Working on Postsingular Chap 4

Wednesday, June 28th, 2006

Up on the Highbrane, they think of Chu as being very valuable because he wiped out he nants; he’s like a “nanteater”. Here’s a page describing three kinds of anteater found in the Iwokrama forest in Guyana, South America. And here's a video.google.com video of an anteater.

Azaroth, Thuy, Chu and Ond are disguising their mind vibes so Gladax can’t teep them. They’re in a back room over that auto shop on Valencia St. in SF (see previous blog entry just below).

Azaroth sat next to me in traffic school last week. Turns out his parents are from the Punjab; he has a topknot wrapped in a stocking. He's about thirty-five feet tall, typical for a Highbraner.

Thuy on Valencia St.

Tuesday, June 27th, 2006

I was on Valencia St. in San Francisco yesterday, thinking about my next scene with Thuy Nguyen for Postsingular. She’s over in the alternate brane — I’m calling it the “Highbrane” now instead of the “Mirrorbrane.” And she’s hiding out from the universal telepathy by emanating the vibes of, I think, a dog. But where? I’m thinking upstairs at the auto shop next to the storefront church I photographed before.

Later she’ll deliberately drop her mindblock so as to be captured by Gladax — as a way to get inside Gladax’s house to steal her magic harp. This amazing mural is on I think 16th St. between Mission and Valencia. An image of the mindscape.

Thuy will go out with her dog-vibe turned off, walk by this nice Mission pool and tennis court.

And then Gladax corners her in this dead end. Gladax is jamming Thuy’s teleport abilities by strumming her magic harp and disturbing the eighth dimension.

I saw some posters for Scanner Darkly. That’s a movie I’m eager to see.

Does this sign seem spelled wrong? Isn’t it a bad idea to have the letters “shat” inside any business name?

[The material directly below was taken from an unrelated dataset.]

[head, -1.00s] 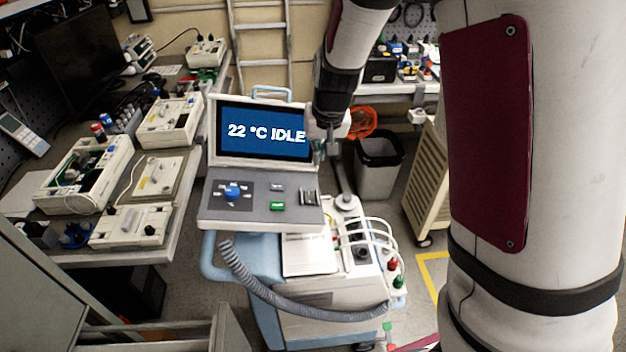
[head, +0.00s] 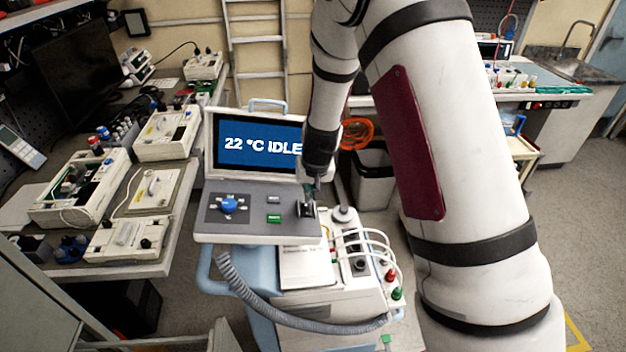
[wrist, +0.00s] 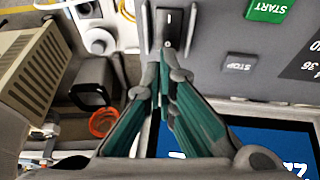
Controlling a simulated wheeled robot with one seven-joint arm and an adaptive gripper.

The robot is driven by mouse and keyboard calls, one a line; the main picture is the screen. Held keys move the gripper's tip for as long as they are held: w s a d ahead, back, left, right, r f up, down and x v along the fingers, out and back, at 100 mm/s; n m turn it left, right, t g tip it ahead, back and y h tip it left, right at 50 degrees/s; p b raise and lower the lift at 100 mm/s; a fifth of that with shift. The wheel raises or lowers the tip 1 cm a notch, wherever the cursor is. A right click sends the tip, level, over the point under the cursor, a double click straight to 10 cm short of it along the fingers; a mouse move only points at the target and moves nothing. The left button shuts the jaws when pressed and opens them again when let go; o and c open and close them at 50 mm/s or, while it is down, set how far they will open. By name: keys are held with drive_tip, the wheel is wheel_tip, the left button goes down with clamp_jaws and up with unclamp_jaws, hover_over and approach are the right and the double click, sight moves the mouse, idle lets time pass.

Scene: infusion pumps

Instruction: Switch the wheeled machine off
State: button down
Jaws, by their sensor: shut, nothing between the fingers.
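The wheeled machine (head: 262,240) has a grey control panel and a blue screen (head: 258,147) reading "22 °C IDLE". A dark rocker switch (head: 307,209) sits at the panel's right end; in the wrist view it shows white marks (wrist: 172,22). My gripper (head: 314,192) is shut and empty, pointing down at the switch. In the wrist view its fingertips (wrist: 168,55) are beside or just over the switch's near end; I cannot tell whether they touch. The green START button (wrist: 270,8) and grey STOP button (wrist: 240,64) are apart from the fingers.
A blue knob (head: 229,205) is on the panel's left. A corrugated hose (head: 270,298) loops along the machine's front. A bench (head: 165,255) with several devices stands left.

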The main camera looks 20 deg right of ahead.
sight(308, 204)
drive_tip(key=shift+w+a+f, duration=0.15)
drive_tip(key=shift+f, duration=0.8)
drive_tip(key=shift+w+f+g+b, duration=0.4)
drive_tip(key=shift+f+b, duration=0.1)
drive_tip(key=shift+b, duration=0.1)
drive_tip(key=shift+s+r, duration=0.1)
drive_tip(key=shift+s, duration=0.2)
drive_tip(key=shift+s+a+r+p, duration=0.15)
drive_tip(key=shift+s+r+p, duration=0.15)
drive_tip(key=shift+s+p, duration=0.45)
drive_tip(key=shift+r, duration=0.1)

They’re still selling zoot suits on Mission St. Red? Of course! Comes in large sizes too.

Meanwhile back in Los Gatos, the ne plus ultra of public entertainment is, sob, an Elvis imitator.

Could we live in San Francisco? Maybe it would be a bit more work, like you're out on a sidewalk as soon as you go outside. More room down here in Gatos. Whatever. Time to get back into the Highbrane.

Nick Herbert in Boulder Creek. Hippies Forever!

Saturday, June 24th, 2006

Yesterday I spent the day in Boulder Creek, visiting my friend Nick Herbert. I have a picture of him plus a discussion of one of his ideas about consciousness in the “Quantum Soul” section of my Lifebox tome.

For that matter, Nick also helped me dream up some of the material in Saucer Wisdom, not to mention the notion of “tekelili” telepathy at the center of the The Hollow Earth. He’s always had this idea that we might be able use physics to bring about something like actual telepathy in the real world. And once you can read the mind of a plant, you’ll have to recognize that all along the plant was conscious. Why not?

Nick is living something of a hermit’s life these days, though since he still gives talks sometimes he says he’s been called a “performance hermit.”

Once a week, Nick goes to work out at the garage/gym of his friend Reno, also in Boulder Creek.

I went along and had fun. I’m a yoga guy not an iron-pumper, but I did some stretches with the light hand-weights.

Nick’s friend Allen Lundell and his wife Sun joined us for lunch at the Blue Sun Caf in Boulder Creek.

Sun seemed like a classic hippie; in the 80s she lived in a famous commune in the Haight. Last year she was the Bad Witch at the Emerald City camp at Burning Man, and she was telling a story about how the Elves from the Elf camp brought them a jar of Elf Magic beads and treated them to some Elven Jello. She joked that everyone in Boulder Creek has learned to levitate, and that the ground of Boulder Creek has levitated as well, which is why people don’t notice.

A couple of other guys joined us for lunch too, including Brooks Blanchard, an electric flutist who sometimes runs the multimedia feeds for performances by the Maui rave band “Lost at Last”. He talked about going to the annual gatherings of the Rainbow Family, a loose affiliation of hippies who meet on National Forest Lands every year — I think this year’s meeting will be near “The Ned,” that is, Nederland, Colorado.

Allen Lundell gave me an incredibly cool toy made by a local Boulder Creek man, who has a website of similar cool inventions. If you read my novel Saucer Wisdom, you might recall that Frank Shook was selling “Lotus Lights” — these were modeled on the “Liberty Lights” available at this site. I didn’t see this cool little fan on the site; what makes it awesome is that there’s four little diode-type lightbulbs on the blade, and the flick on and off in some wonderfully complex and nonrepeating algorithm, which means that the spinning lights makes ever new mandalic designs.

At lunch with these pleasant people, I felt a very long way from yuppie Los Gatos and bustling Silicon Valley.

Nick and I took a long walk through the woods, Nick talking about his eternal quest to make a big discovery relating consciousness and quantum mechanics.

He always brings me back to panpsychism, the notion that all sorts of things might be conscious: ferns, rivers, air currents. That’s the San Lorenzo River, by the way.

I’m working to make this science-fictionally true in Postsingular. The universal computation is already present in nature, even in cracking paint, but most processes don’t have RAM and my friend John Walker has argued, I think convincingly, that in order for natural phenomena to “wake up” they really need memory.

I bid a fond au revoir to Nick, leaving him with the bathtub he keeps on his porch: he calls it his “Neo-Archimedean Research Vessel.”